-- START OF INPUT MATERIAL --

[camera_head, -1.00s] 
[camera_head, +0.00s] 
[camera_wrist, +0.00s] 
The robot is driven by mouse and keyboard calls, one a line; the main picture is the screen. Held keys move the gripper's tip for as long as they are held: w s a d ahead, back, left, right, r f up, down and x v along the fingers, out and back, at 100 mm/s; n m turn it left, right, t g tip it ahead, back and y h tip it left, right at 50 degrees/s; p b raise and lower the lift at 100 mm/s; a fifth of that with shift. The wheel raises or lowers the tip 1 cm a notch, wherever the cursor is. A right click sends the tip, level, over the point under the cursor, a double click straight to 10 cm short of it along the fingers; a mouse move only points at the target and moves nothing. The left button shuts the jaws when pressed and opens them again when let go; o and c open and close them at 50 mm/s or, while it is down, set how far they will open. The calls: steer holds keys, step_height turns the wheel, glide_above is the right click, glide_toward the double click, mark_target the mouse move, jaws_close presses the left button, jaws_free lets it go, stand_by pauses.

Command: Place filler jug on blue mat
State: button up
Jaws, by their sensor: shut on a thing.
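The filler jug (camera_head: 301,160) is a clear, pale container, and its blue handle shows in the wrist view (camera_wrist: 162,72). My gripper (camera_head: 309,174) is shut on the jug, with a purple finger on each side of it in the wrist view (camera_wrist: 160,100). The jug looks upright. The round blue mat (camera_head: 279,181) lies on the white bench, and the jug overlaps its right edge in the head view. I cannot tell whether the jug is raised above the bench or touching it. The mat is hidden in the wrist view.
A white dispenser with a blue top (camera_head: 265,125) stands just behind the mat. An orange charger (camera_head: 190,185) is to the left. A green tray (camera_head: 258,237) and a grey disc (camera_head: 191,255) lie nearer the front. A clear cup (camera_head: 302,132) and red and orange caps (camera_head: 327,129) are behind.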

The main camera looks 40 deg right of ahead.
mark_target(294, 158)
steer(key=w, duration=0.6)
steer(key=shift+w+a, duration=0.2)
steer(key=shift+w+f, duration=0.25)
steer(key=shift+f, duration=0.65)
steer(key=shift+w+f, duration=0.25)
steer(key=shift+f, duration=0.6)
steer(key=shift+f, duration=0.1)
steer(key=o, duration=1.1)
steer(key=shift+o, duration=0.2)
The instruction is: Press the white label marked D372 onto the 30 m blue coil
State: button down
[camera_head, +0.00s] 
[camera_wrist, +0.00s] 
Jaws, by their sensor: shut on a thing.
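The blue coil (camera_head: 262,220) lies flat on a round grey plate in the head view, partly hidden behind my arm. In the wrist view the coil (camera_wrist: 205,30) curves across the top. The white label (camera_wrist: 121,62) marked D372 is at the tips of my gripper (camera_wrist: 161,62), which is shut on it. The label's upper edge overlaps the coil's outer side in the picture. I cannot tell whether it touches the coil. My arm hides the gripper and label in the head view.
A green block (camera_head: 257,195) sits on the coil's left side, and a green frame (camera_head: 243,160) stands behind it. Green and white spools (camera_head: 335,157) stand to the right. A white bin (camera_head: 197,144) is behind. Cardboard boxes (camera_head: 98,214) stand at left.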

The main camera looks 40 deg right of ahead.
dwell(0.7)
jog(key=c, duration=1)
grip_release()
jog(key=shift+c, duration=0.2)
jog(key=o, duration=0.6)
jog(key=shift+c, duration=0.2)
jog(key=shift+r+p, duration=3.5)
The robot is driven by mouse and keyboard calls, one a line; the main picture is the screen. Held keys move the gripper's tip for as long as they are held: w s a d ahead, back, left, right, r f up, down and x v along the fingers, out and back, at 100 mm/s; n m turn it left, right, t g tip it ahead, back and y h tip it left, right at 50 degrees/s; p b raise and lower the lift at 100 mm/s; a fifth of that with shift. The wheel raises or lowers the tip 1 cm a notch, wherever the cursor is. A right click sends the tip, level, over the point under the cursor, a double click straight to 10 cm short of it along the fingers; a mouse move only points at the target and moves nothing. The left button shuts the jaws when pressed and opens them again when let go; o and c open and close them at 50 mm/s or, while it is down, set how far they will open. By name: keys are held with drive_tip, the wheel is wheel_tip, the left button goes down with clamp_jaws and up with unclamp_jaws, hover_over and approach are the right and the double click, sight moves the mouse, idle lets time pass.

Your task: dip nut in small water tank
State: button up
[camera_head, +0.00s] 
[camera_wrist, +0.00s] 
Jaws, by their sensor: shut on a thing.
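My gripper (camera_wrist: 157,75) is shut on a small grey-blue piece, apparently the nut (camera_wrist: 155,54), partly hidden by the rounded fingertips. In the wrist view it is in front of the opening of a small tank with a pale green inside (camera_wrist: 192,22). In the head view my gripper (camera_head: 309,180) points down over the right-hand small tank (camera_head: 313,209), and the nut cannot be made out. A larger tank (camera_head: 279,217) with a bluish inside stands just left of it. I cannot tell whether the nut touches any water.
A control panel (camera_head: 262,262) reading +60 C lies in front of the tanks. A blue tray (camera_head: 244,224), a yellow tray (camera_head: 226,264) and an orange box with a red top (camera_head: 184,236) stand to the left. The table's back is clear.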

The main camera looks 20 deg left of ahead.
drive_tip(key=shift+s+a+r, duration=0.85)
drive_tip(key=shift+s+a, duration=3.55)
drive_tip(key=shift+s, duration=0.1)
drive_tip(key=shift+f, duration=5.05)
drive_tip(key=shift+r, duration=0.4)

-- END OF INPUT MATERIAL --

TASK STATEMENT ::
The entries above must be returned in full, exactly as shown.

SOLUTION TO THE PROBLEM ::
[camera_head, -1.00s] 
[camera_head, +0.00s] 
[camera_wrist, +0.00s] 
The robot is driven by mouse and keyboard calls, one a line; the main picture is the screen. Held keys move the gripper's tip for as long as they are held: w s a d ahead, back, left, right, r f up, down and x v along the fingers, out and back, at 100 mm/s; n m turn it left, right, t g tip it ahead, back and y h tip it left, right at 50 degrees/s; p b raise and lower the lift at 100 mm/s; a fifth of that with shift. The wheel raises or lowers the tip 1 cm a notch, wherever the cursor is. A right click sends the tip, level, over the point under the cursor, a double click straight to 10 cm short of it along the fingers; a mouse move only points at the target and moves nothing. The left button shuts the jaws when pressed and opens them again when let go; o and c open and close them at 50 mm/s or, while it is down, set how far they will open. The calls: steer holds keys, step_height turns the wheel, glide_above is the right click, glide_toward the double click, mark_target the mouse move, jaws_close presses the left button, jaws_free lets it go, stand_by pauses.

Command: Place filler jug on blue mat
State: button up
Jaws, by their sensor: shut on a thing.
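The filler jug (camera_head: 301,160) is a clear, pale container, and its blue handle shows in the wrist view (camera_wrist: 162,72). My gripper (camera_head: 309,174) is shut on the jug, with a purple finger on each side of it in the wrist view (camera_wrist: 160,100). The jug looks upright. The round blue mat (camera_head: 279,181) lies on the white bench, and the jug overlaps its right edge in the head view. I cannot tell whether the jug is raised above the bench or touching it. The mat is hidden in the wrist view.
A white dispenser with a blue top (camera_head: 265,125) stands just behind the mat. An orange charger (camera_head: 190,185) is to the left. A green tray (camera_head: 258,237) and a grey disc (camera_head: 191,255) lie nearer the front. A clear cup (camera_head: 302,132) and red and orange caps (camera_head: 327,129) are behind.

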The main camera looks 40 deg right of ahead.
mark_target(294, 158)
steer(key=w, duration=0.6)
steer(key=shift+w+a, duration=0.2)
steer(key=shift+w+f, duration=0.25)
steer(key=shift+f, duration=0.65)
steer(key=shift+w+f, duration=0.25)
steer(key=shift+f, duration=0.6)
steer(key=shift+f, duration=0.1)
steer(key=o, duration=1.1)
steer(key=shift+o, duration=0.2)
The instruction is: Press the white label marked D372 onto the 30 m blue coil
State: button down
[camera_head, +0.00s] 
[camera_wrist, +0.00s] 
Jaws, by their sensor: shut on a thing.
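The blue coil (camera_head: 262,220) lies flat on a round grey plate in the head view, partly hidden behind my arm. In the wrist view the coil (camera_wrist: 205,30) curves across the top. The white label (camera_wrist: 121,62) marked D372 is at the tips of my gripper (camera_wrist: 161,62), which is shut on it. The label's upper edge overlaps the coil's outer side in the picture. I cannot tell whether it touches the coil. My arm hides the gripper and label in the head view.
A green block (camera_head: 257,195) sits on the coil's left side, and a green frame (camera_head: 243,160) stands behind it. Green and white spools (camera_head: 335,157) stand to the right. A white bin (camera_head: 197,144) is behind. Cardboard boxes (camera_head: 98,214) stand at left.

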The main camera looks 40 deg right of ahead.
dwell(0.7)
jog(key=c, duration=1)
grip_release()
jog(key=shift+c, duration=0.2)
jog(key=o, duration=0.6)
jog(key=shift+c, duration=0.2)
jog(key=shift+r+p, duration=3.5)
The robot is driven by mouse and keyboard calls, one a line; the main picture is the screen. Held keys move the gripper's tip for as long as they are held: w s a d ahead, back, left, right, r f up, down and x v along the fingers, out and back, at 100 mm/s; n m turn it left, right, t g tip it ahead, back and y h tip it left, right at 50 degrees/s; p b raise and lower the lift at 100 mm/s; a fifth of that with shift. The wheel raises or lowers the tip 1 cm a notch, wherever the cursor is. A right click sends the tip, level, over the point under the cursor, a double click straight to 10 cm short of it along the fingers; a mouse move only points at the target and moves nothing. The left button shuts the jaws when pressed and opens them again when let go; o and c open and close them at 50 mm/s or, while it is down, set how far they will open. By name: keys are held with drive_tip, the wheel is wheel_tip, the left button goes down with clamp_jaws and up with unclamp_jaws, hover_over and approach are the right and the double click, sight moves the mouse, idle lets time pass.

Your task: dip nut in small water tank
State: button up
[camera_head, +0.00s] 
[camera_wrist, +0.00s] 
Jaws, by their sensor: shut on a thing.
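My gripper (camera_wrist: 157,75) is shut on a small grey-blue piece, apparently the nut (camera_wrist: 155,54), partly hidden by the rounded fingertips. In the wrist view it is in front of the opening of a small tank with a pale green inside (camera_wrist: 192,22). In the head view my gripper (camera_head: 309,180) points down over the right-hand small tank (camera_head: 313,209), and the nut cannot be made out. A larger tank (camera_head: 279,217) with a bluish inside stands just left of it. I cannot tell whether the nut touches any water.
A control panel (camera_head: 262,262) reading +60 C lies in front of the tanks. A blue tray (camera_head: 244,224), a yellow tray (camera_head: 226,264) and an orange box with a red top (camera_head: 184,236) stand to the left. The table's back is clear.

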The main camera looks 20 deg left of ahead.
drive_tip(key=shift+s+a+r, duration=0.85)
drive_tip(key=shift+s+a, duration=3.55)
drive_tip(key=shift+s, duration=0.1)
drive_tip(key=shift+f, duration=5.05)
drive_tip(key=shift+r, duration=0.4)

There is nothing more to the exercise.